After almost three decades there, Williams has become a great American character actor.

Watching him in action, you get a sense of his mastery of spontaneity as he hilariously demolishes the composure of talk show host Conan O'Brien, or steals scenes in one of the many films in which he has appeared (There's Something About Mary, Dumb and Dumber, and Freddy Got Fingered are three).

And speaking ahead of his appearance at the Pemberton Festival alongside Tim Heidecker on Sunday, July 19, the 52-year-old doesn't deny it.

"I try to improvise in every single film. It keeps me in a good place, reading off a script is great and I always give my directors the stuff on the page. It's part of my obligation to the project and everybody involved," Williams says.

He likes the discipline of script because he becomes "actor guy," but he's also eager to play.

He says: "After I've done a few takes I always improvise. In a way, it's the purest form of acting because there is no way to prepare for it... if the directors and producers like it and leave it in the movie, then that's pure. Most of my movies, directors have loved a lot of it."

Working with actors like Jim Carrey and Ben Stiller doesn't hurt the A-game either.

"To have any high-level actor bounce off you, it's great. I remember Ben Stiller, when we did There's Something About Mary, he's such a pro and he went with me. The tiny little lines he put in and the little inflections made it all work," Williams says.

"At one point I asked him, 'Is this too much for you?' He said, 'I love it. Keep going.' I couldn't have done it without him. I needed to bounce off his energy. Even his eye movements, the way he tilted his head..."

He agrees he has a high energy level of his own and is prolific and interested in all sorts of ways to make comedy. And the work keeps coming.

"It's hard to believe I've been here this long. It freaks me out," he says.

"I see myself as a survivor because I've been able to keep everything going that I started. I realized after a long time how frigging lucky I am."

His epiphany for getting on professionally should be tacked to the wall of every artist trying to make it big.

"I had this fantasy that once you got this first acting gig or comedy special, I could do it and be set for life," he says.

"But you have to fight every year to keep things going. They don't give you any credit for the stuff you did yesterday, you've got to keep plugging away. I've been lucky to be able to keep moving the needle for myself.

"I don't know if the variety of what I do was just part of the plan. I think it's part of the way I'm wired. I love putting my foot into a lot of different things."

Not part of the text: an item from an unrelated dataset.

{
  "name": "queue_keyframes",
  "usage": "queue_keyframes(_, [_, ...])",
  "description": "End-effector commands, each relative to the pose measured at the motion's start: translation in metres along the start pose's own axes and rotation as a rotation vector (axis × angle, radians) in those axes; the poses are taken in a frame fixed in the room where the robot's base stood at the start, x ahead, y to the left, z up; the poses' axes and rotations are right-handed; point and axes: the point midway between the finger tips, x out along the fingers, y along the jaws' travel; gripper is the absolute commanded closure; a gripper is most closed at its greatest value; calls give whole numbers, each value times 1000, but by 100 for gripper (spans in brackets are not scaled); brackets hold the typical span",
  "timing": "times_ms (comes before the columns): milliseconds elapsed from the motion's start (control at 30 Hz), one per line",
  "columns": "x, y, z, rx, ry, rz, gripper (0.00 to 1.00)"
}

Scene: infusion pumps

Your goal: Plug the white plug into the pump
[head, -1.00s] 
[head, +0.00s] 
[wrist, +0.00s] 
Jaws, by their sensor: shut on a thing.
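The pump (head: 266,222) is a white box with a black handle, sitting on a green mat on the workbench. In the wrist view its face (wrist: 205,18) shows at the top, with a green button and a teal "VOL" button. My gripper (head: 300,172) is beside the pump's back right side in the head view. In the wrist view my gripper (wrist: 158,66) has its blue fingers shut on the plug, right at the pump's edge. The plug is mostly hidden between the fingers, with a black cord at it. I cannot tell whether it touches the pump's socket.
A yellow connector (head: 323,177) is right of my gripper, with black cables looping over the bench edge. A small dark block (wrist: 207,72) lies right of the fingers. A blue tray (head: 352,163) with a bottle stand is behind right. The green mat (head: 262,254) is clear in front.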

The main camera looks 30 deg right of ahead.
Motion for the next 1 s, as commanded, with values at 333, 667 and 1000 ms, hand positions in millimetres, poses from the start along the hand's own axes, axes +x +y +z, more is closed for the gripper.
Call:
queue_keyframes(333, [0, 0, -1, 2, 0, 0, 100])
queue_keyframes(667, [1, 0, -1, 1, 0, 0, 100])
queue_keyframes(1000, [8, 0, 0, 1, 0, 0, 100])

Two seasons of Williams' Canadian comedy series Package Deal, which ran on CityTV until it was cancelled six months ago, were recently sold to Hulu.com.

With that show behind him, his feet have stepped into the digital world, too.

Williams has appeared on many web interview shows, especially those run by other comedians like Kevin Pollak and Tom Green.

But when he ventured into digital himself, it was a case of self-development.

Take The Harland Highway.

"It's my podcast. It's a great form for me to expand on all my comedy. When I do my other shows I am limited to a certain amount of time and a certain style," he says.

"When I do standup I am limited. It's setup-punchline, setup-punchline. You've got to elicit the laugh from the audience in a certain amount of time or they think you're eating it."

But the podcast allows Williams to spend hours exploring an idea, usually with himself going into character.

"If I want to talk about the way a cat's tail wiggles, I can talk about it for two hours. It's really fun," he says.

"Sometimes I will do a bit on the podcast and definitely bring it into my standup act. They both seem to feed each other... Yesterday I interviewed myself as a guy called Cowboy Chicken, half cowboy-half chicken. Halfway through the interview he started to lay eggs. It was very annoying."

Funny and explorative as Digital Harland is, nothing, N-O-T-H-I-N-G, compares to his love of doing comedy in front of large crowds. Pemberton is in for a treat.

"The bigger the sea of people, the more I feel like I'm in command. Like Moses parting the Red Sea," he says.

"I did a show in Florida once to 70,000 people at a football stadium. I felt like Julius Caesar at the Coliseum. If you can get them and hold them under your spell, it's magic."